What is asked. Scan the entries for the string "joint" and give the number of lines that have it, nothing further.

Start

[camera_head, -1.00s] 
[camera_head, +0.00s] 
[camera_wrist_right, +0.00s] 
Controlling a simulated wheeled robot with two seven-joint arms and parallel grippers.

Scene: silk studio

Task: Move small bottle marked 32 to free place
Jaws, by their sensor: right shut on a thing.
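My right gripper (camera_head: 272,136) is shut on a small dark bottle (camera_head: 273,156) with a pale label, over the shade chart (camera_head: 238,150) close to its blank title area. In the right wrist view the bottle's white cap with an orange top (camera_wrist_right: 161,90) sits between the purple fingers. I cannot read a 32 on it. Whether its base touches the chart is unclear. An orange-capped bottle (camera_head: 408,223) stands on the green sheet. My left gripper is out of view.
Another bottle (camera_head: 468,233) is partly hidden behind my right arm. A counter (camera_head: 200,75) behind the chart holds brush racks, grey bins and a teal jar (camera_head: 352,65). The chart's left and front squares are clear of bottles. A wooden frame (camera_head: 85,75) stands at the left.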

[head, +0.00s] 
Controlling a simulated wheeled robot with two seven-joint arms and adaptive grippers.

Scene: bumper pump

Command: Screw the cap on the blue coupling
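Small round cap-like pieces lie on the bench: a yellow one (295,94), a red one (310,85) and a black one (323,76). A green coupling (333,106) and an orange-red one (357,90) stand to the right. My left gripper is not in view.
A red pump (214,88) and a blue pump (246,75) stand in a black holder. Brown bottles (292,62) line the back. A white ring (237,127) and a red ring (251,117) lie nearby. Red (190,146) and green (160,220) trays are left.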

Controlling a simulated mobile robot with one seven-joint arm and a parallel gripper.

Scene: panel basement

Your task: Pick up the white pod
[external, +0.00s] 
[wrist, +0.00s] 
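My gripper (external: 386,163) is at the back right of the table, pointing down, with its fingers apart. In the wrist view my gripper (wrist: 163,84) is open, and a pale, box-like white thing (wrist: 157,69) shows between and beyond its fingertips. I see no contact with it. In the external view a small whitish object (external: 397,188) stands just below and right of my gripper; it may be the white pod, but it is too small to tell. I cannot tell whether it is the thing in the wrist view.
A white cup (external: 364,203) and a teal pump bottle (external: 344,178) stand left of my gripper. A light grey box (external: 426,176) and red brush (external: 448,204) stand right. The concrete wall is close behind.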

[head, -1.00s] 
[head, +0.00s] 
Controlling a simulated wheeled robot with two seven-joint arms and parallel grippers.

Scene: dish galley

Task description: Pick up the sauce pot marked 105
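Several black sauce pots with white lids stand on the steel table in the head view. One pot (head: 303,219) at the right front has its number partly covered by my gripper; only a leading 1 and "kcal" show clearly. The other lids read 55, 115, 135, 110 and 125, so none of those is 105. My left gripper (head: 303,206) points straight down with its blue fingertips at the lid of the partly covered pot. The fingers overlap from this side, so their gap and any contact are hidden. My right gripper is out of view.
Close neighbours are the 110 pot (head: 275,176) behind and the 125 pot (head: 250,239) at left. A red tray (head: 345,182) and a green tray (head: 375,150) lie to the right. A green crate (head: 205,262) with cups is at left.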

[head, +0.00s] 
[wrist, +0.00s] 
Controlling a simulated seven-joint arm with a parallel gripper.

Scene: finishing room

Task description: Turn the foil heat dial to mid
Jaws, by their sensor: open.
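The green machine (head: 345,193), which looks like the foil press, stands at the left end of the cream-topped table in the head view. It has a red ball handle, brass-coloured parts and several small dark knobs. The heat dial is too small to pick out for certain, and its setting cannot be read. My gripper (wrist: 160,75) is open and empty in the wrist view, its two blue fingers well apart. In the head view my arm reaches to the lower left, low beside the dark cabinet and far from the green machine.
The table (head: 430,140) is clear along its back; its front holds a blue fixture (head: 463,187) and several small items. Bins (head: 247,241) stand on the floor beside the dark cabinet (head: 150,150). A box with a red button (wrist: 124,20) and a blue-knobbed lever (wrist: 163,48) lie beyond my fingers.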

End

Solution. 5